I've not been doing many blogs lately, and those that I have done have mostly been book reviews.


Got my daughter an iPad a while ago, I had pre-ordered one, and then the official release date came and went, and went a bit more. My hopes were significantly raised when I heard that the iPad had been dispatched from the factory, until I realised that the factory was in China and the iPad would still take an age to arrive.




But eventually it did turn up, one daughter had guessed that we had ordered one, but the other, the recipient, had not. So it was a huge surprise for her. There was a pleasant, oohhhh factor as you opened up the box, and setting it up, was as simple as connecting it to iTunes.


We have all had a little play with it, but it is essentially my daughter's, so she has it set up with her stuff and uses it as she wants to.


I have had a go with The Elements, which is pretty impressive, but overpriced. The rest of the family seem to enjoy Angry Birds and Labyrinth.


When it comes to web browsing it seems pretty unsatisfactory to me. My finger is too fat to work on a crowded menu, and most websites seem really badly laid out for the iPad. Either the menus are too small, or you keep on going down cul-de-sacs, and retracing your steps. I find web-browsing on my laptop a far more compelling waste of time.

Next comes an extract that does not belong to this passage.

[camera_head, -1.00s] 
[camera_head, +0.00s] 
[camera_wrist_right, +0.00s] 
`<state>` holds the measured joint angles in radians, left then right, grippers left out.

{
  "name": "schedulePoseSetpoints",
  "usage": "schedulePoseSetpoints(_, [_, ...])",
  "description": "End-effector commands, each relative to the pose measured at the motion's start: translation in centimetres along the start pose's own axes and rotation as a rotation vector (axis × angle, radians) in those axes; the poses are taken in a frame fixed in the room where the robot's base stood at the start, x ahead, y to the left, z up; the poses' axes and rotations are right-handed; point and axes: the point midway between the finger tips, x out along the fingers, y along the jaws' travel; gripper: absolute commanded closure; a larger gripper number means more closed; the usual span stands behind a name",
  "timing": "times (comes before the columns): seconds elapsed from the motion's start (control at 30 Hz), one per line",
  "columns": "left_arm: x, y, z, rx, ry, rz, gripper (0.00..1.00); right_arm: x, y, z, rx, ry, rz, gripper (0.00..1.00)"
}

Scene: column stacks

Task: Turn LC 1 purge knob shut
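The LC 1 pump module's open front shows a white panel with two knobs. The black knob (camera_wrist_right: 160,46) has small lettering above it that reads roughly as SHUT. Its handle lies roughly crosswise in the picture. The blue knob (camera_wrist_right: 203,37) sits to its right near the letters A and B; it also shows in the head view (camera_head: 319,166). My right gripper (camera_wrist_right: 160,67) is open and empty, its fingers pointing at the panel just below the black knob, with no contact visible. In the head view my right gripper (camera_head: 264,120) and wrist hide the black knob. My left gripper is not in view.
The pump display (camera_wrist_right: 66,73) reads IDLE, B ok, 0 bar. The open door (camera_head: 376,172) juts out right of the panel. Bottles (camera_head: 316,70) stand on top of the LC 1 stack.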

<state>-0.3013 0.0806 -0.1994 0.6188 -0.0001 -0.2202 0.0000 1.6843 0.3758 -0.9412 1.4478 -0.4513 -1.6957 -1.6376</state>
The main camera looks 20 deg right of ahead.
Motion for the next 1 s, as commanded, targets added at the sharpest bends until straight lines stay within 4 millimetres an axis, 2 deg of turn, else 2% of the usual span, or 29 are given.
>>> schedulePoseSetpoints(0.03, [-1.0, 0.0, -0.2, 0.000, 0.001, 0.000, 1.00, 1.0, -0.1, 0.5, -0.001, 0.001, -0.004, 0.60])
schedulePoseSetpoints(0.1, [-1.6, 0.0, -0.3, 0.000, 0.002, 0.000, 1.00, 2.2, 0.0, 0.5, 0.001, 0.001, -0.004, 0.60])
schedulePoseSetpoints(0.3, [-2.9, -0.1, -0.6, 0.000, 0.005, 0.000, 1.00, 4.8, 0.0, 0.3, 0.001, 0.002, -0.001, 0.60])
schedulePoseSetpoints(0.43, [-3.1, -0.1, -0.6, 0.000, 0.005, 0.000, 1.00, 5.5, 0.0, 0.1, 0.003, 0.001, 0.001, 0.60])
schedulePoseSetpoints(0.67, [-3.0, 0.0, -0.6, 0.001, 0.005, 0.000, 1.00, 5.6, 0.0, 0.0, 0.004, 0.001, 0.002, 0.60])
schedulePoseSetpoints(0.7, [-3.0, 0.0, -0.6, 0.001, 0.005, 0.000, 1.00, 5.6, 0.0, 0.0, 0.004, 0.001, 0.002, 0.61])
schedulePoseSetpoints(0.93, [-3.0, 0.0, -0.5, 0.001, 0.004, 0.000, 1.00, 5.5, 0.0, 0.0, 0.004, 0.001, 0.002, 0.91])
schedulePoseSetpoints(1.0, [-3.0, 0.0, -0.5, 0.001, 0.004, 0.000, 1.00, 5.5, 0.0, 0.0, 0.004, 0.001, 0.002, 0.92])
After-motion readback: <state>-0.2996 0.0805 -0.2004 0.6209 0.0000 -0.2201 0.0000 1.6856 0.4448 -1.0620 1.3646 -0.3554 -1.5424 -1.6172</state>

However, it should be easy enough for websites to be reconfigured with iPad friendly versions, and some of this is just down my inbuilt preference for whatever I am familiar with.


If I did have my own iPad, then I would probably use it for watching TED Talks on my commute, and anything else that did not need much typing. I don't see it replacing a desktop computer or a laptop, it is just a new category of device, and more importantly a new way to consume media.


Of course I don't have my own iPad, my daughter does, and she is virtually inseparable from it. It is on the go all day long. So it is just as well you get a day's worth of charge with the battery, because it is well used every day.


If the iPad cost could come down by half, then they would become totally ubiquitous. It is attractive, easy to use, and can only get more useful.